Er ist sehr schlau und sehr angebrüht. Er ist wirklich mit allen Wassern gewaschen. Er weiß sich seinen Sieg zu verdienen, indem er immer nur das macht, was gerade nötig ist für einen Sieg. Daher unterschätzt man ihn auch sehr leicht. Manchmal erweckt er den Eindruck, gar nicht so stark zu sein. Gerade bei Kämpfen gegen Gegner, die selbst nicht so stark sind, zeigt er nicht sein ganzes Können. Er macht gerade so viel, dass es für den Sieg reicht. Wenn er aber will, und wenn er muss, kann er das Zehnfache zulegen. Das zeichnet ihn als Boxer aus. Er will, möglichst ohne selber Treffer nehmen zu müssen, aus dem Kampf herauskommen. Er hat jeden Trick drauf.

Was wollen Sie diesmal anders machen?
Ich bin psychisch, taktisch, körperlich und was die Erfahrung angeht ein anderer. Ich bin sehr-sehr gewachsen. Das kann man auch an meinen letzten Kämpfen sehen. Mittlerweile bin ich in der Lage, in der Weltspitze mitzuhalten.

Was unterscheidet denn genau den Alpaslan Agüzüm von Ende 2000 von dem Alpaslan Agüzüm von Anfang 2004?
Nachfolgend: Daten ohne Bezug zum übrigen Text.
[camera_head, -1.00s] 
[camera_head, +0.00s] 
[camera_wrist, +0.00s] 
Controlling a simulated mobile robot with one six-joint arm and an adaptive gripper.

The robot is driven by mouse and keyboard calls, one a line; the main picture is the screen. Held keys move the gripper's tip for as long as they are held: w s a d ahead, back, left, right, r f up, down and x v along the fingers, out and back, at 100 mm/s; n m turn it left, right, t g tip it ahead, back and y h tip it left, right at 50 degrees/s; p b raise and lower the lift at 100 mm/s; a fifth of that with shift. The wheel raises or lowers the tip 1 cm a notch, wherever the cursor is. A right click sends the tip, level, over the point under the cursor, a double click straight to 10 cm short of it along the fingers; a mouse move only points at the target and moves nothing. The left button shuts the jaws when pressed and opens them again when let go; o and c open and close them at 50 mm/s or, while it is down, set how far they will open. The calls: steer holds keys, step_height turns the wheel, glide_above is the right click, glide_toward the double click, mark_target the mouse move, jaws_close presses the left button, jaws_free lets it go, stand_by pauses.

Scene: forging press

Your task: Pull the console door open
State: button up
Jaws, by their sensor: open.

Sagen wir mal so: Früher war ich oft nicht 100% bei der Sache. Früher habe ich just for fun geboxt. Dabei habe ich nur 50 bis 60%, allerhöchstens 70% gegeben. Heute gebe ich wirklich 100% - immer. Deshalb bin ich auch nach dem Training immer so erschöpft. Bei der Vorbereitung auf einen Kampf habe ich zu nichts mehr Lust, einfach weil ich so kaputt bin. Bei jedem Training verausgabe ich mich. Bei jedem Training gebe ich alles. Ich investiere 24 Stunden des Tages in Boxen. Ich ordne alles dem Boxen unter, damit ich mir den Sieg auch wirklich verdiene.
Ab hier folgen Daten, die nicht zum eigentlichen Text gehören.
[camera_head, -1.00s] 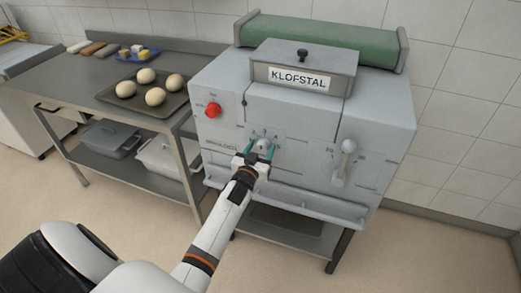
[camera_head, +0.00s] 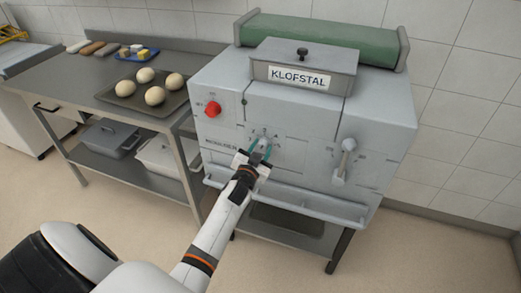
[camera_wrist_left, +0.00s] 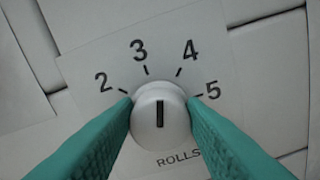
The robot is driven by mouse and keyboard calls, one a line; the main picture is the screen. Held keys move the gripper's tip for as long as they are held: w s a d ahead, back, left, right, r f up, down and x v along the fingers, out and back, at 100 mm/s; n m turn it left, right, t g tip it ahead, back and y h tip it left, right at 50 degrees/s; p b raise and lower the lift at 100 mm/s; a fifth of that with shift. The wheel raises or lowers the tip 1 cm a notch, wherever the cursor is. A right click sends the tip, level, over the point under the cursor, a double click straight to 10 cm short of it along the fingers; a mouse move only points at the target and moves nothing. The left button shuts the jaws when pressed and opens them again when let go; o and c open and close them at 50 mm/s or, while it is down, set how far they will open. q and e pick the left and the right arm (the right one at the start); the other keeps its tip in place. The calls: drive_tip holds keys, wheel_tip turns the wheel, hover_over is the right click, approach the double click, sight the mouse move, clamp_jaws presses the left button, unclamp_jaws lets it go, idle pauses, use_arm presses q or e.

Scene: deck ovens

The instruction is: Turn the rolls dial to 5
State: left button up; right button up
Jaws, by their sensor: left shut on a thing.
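The rolls dial (camera_wrist_left: 160,115) is a round white knob with a black pointer line, in the middle of the left wrist view. Numbers 2, 3, 4 and 5 (camera_wrist_left: 212,90) stand in an arc around it, with the word ROLLS below. The pointer line stands upright in that view, between the marks for 3 and 4. My left gripper (camera_head: 260,148) is shut on the dial, with one teal finger on each side. In the head view the dial sits low on the front of the grey KLOFSTAL machine (camera_head: 300,118) and is partly hidden by the fingers. My right gripper is not in view.
A red knob (camera_head: 212,109) is left of the dial and a grey lever (camera_head: 344,160) is right of it. A ledge (camera_head: 290,200) juts out below. A steel table (camera_head: 85,83) with a tray of dough balls stands at the left.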

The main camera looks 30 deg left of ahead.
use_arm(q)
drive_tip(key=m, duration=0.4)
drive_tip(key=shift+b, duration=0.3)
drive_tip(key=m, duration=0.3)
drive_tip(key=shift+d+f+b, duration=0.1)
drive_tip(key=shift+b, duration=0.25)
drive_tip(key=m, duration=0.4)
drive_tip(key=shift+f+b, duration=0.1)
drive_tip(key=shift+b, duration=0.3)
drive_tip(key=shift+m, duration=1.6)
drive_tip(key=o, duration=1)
Mit welcher Strategie wollen Sie gegen Baldomir boxen?
Das möchte ich hier eigentlich nicht sagen. Was ich aber sagen kann, ist: Ich werde alles bringen, was nötig ist, ihn zu schlagen.

Welchen Ausgang erwarten Sie oder sagen Sie voraus?
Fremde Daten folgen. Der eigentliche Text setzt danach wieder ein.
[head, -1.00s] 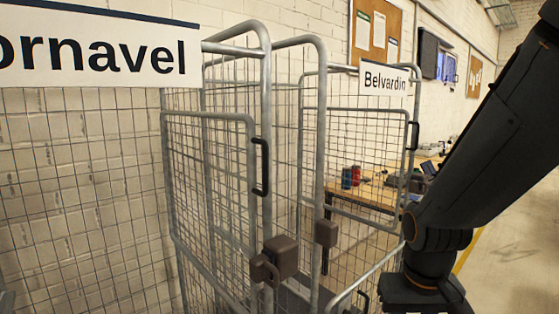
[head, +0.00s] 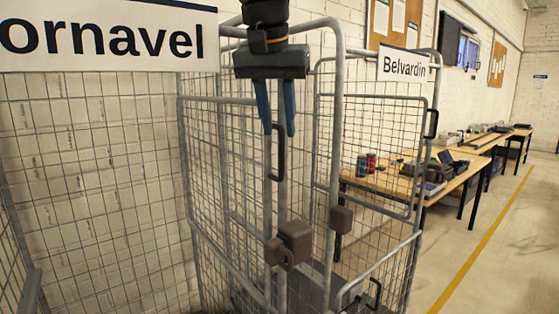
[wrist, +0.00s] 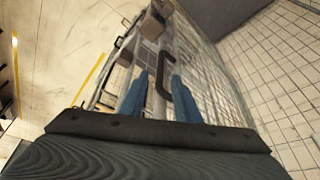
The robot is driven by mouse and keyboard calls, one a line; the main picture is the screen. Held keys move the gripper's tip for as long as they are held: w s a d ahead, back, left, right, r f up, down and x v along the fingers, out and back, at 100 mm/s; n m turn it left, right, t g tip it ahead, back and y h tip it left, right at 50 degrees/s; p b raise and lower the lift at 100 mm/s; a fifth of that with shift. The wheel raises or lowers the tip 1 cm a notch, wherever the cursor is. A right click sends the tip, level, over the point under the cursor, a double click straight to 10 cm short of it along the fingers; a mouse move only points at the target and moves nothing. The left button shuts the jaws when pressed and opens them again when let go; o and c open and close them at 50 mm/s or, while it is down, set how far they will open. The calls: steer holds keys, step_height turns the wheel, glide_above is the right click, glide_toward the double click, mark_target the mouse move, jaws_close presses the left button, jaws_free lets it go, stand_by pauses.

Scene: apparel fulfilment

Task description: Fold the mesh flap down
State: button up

Gegen ihn zu boxen, ist für mich sehr wichtig. Ich werde auf jeden Fall gewinnen, und dieser Sieg wird mir sehr gut tun. Natürlich wird die Narbe der Niederlage dadurch nicht verschwinden, aber sie wird nicht mehr so schmerzen. Gleichzeitig kann ich allen zeigen, dass ich in der Lage bin, mit wirklich allen in meiner Gewichtsklasse, auch mit den Superstars, mitzuhalten. Baldomir ist nicht umsonst an Nummer drei der Weltrangliste [der WBA und Nummer vier der WBC], und an so eine Position kommt man nicht so einfach. Nach dem Kampf werden alle sehen: Dort in Deutschland gibt es noch einen.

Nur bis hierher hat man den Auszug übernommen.